Short task:
Begin with the line that contains "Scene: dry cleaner" and continue down through the line that contains "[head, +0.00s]"; reproduce those lines exactly and only those.

━━━━━ Supplied information ━━━━━

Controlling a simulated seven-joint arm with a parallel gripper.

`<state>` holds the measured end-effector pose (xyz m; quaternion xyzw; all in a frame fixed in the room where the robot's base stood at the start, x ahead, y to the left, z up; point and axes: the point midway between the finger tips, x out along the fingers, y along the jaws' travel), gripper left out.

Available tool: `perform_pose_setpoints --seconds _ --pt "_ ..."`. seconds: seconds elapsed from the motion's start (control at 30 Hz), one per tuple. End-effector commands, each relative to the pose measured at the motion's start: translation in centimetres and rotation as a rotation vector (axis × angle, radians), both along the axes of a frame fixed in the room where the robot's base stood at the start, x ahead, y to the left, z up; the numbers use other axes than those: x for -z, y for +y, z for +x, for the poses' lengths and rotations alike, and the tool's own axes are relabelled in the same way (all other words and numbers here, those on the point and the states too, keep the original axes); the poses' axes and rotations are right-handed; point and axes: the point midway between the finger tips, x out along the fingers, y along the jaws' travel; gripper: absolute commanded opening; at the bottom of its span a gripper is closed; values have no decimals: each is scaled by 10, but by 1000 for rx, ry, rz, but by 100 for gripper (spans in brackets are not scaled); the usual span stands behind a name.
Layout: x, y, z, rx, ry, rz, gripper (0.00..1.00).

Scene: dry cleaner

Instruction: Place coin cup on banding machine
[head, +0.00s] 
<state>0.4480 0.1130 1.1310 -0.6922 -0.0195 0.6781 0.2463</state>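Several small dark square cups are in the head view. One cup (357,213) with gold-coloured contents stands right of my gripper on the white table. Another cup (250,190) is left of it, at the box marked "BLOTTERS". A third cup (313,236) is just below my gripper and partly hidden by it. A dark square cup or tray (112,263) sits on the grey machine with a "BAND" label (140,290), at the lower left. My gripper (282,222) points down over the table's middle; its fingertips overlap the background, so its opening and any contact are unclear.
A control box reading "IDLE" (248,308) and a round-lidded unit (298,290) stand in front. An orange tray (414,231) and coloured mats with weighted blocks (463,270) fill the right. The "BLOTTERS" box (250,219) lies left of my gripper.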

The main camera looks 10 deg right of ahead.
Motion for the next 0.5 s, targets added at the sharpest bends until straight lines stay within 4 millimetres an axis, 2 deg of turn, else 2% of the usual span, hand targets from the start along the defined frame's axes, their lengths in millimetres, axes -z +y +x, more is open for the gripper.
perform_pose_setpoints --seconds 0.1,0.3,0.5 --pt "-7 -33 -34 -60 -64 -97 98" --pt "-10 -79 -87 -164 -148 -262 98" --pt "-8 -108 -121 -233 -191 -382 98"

━━━━━

Answer to this task:
Scene: dry cleaner

Instruction: Place coin cup on banding machine
[head, +0.00s] 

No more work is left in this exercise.